On September 1, 1939, the Second World War began as the German army invaded Poland as part of Adolf Hitler’s quest for world domination. Britain had warned Germany that any military action against Poland would result in England coming to the aid of its ally. Interestingly, Adolf Hitler (1889-1945) did not want to go to war with England, preferring to accomplish the annexation of Poland through diplomatic methods after having successfully partitioned Czechoslovakia in what is infamously referred to as the “appeasement at Munich”. But if Hitler did not want to wage war against Britain, knowing their intention to save Poland, then why did he give approval to the invasion that plunged the world into a major conflict? The answer to that question lies in the story of his Foreign Minister and Nuremberg defendant, Ulrich Friedrich Wilhelm Joachim von Ribbentrop (1893-1946).
In the annals of the Third Reich, perhaps no other figure is as glanced over as Joachim von Ribbentrop. Standing next to nefarious characters such as Hermann Goering (1893-1946), Joseph Goebbels (1897-1945) and Heinrich Himmler (1900-1945), he is often an afterthought. Semi-illiterate but able to speak fluent English, he was one of the few officials in the Third Reich with extensive exposure to the culture of the west. And the time he spent in London early in his life, made him the right choice by Hitler for the position of Ambassador to Great Britain. By all accounts, no one found him to be enjoyable company but incredibly, he maintained a position close to Hitler’s ear with the Führer listening intently and in some cases implementing Ribbentrop’s suggestions. Their unusual relationship would have dire consequences in 1939 at Hitler set his sights on Poland. It is here in this phenomenal biography that we learn another part of the story behind the Poland invasion and Ribbentrop’s critical role in the events.
At first glance, it is easy to write of Ribbentrop as “non-essential” to the story of the Third Reich. And although he is mentioned in many books about the Nazi regime, his role is typically minor in the grand scheme of events. But make no mistake, his advice and misconceptions about foreign nations, played pivotal roles in the rise and fall of the Third SS Reich. Bloch has capture Ribbentrop’s life beautifully in this biography that tells the story of the former Foreign Minister for all to see. In comparison to the other figures of the Nazi regime, his personal life could be considered average. But his entry in the Nazi party and actions thereafter, helped changed the course of history. As I was reading the book, I could not help feeling mystified as to how a figure such as Ribbentrop maintained the confidence of Hitler as each blunder piled up. Admittedly, Hitler did not consult him on every foreign policy matter, apparently realizing his many shortcomings. But he did trust Ribbentrop enough on some of the most important decisions to be made, many of which changed the course of world history and produced a mark on the history of Germany which can never be erased.

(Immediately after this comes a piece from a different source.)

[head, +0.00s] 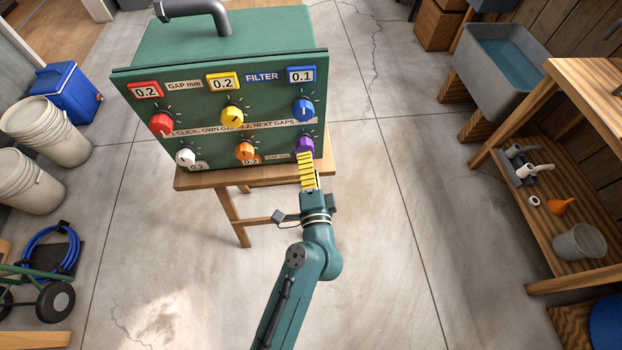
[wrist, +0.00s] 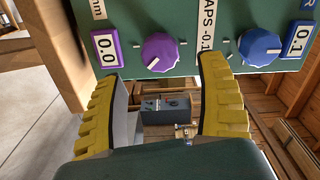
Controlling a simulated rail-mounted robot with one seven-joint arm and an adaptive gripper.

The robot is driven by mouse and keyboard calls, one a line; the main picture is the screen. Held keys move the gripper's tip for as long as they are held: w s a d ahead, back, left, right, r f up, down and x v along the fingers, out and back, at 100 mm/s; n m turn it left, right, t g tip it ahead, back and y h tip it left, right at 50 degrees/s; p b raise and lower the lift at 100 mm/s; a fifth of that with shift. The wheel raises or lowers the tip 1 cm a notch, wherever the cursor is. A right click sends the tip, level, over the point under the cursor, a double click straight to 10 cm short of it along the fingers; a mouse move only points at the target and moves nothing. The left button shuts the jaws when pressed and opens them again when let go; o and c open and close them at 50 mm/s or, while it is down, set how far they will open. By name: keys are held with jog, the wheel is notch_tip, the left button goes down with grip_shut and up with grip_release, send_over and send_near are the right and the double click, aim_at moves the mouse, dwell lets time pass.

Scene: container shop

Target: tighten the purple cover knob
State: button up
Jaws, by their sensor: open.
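The purple cover knob (head: 305,144) is at the lower right of the green panel's front, partly hidden by my gripper (head: 307,162) in the head view. In the wrist view the purple knob (wrist: 163,50) shows whole, with a white pointer mark toward its lower left. A purple-framed label (wrist: 104,47) beside it reads 0.0. My gripper's yellow ribbed fingers (wrist: 158,74) are open and empty. The knob lies in line with the space between them, and a gap seems to be left, though contact is hard to judge.
The green housing (head: 160,50) stands on a wooden stand (head: 215,178). It also carries blue (head: 303,109), yellow (head: 232,117), red (head: 161,124), orange (head: 244,151) and white knobs (head: 185,157). The blue label reads 0.1; the red, yellow, orange and white ones read 0.2. Floor around the stand is clear.

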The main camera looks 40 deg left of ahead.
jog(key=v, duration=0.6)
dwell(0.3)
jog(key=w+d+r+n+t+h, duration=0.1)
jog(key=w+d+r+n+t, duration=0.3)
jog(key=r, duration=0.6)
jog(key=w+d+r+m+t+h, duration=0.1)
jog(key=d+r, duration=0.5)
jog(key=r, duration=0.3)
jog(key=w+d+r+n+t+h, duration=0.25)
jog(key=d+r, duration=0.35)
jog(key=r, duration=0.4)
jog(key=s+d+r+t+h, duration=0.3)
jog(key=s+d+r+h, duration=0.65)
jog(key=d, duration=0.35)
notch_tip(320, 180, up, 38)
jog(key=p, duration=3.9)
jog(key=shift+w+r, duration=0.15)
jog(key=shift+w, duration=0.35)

Notwithstanding his restricted voice in Hitler’s government, he was an important figure in Hitler’s vision of a Anglo-German unification. In fact, Ribbentrop’s actions towards and with the British government are the crux of the book. Naturally, his positions as Ambassador and later Foreign Minister, resulted in his constant communication with the Ambassadors of England, Italy and Japan. However, his close position to the Führer did not earn him the envoy of others but rather their wrath. Hitler was known to pit subordinates against each other, using the divide and conquer technique. Their fights and attempts to sabotage each other take center stage in the book as they compete for Hitler’s approval, the elimination of enemies and advancement in rank. The story reveals a terrible cast of characters drunk on power and filled with venom for competitors and the Jews of Europe. Standing center among these characters was the sad Ribbentrop, the man often the butt of jokes and contempt, who was rarely seriously. Having finished the book, I am dumbfounded as to how Hitler’s administration functioned at all. The decisions they reached and methods used were simply surreal and Ribbentrop plays a direct part in many of them.
On October 14, 1946, Ribbentrop was the first to be executed after Goering committed suicide in his cell the night before. He left behind a widow and four children, all of whom are still alive today. Decades have passed since their father’s death and in the passage of time, their lives will also reach a conclusion. But they remain witnesses to a time in history in which the world was on the brink of complete anarchy as Adolf Hitler set out to dominate the planet. Next to him was his fanatically dedicated Foreign Minister. This is the definitive biography of the life and death of Joachim von Ribbentrop.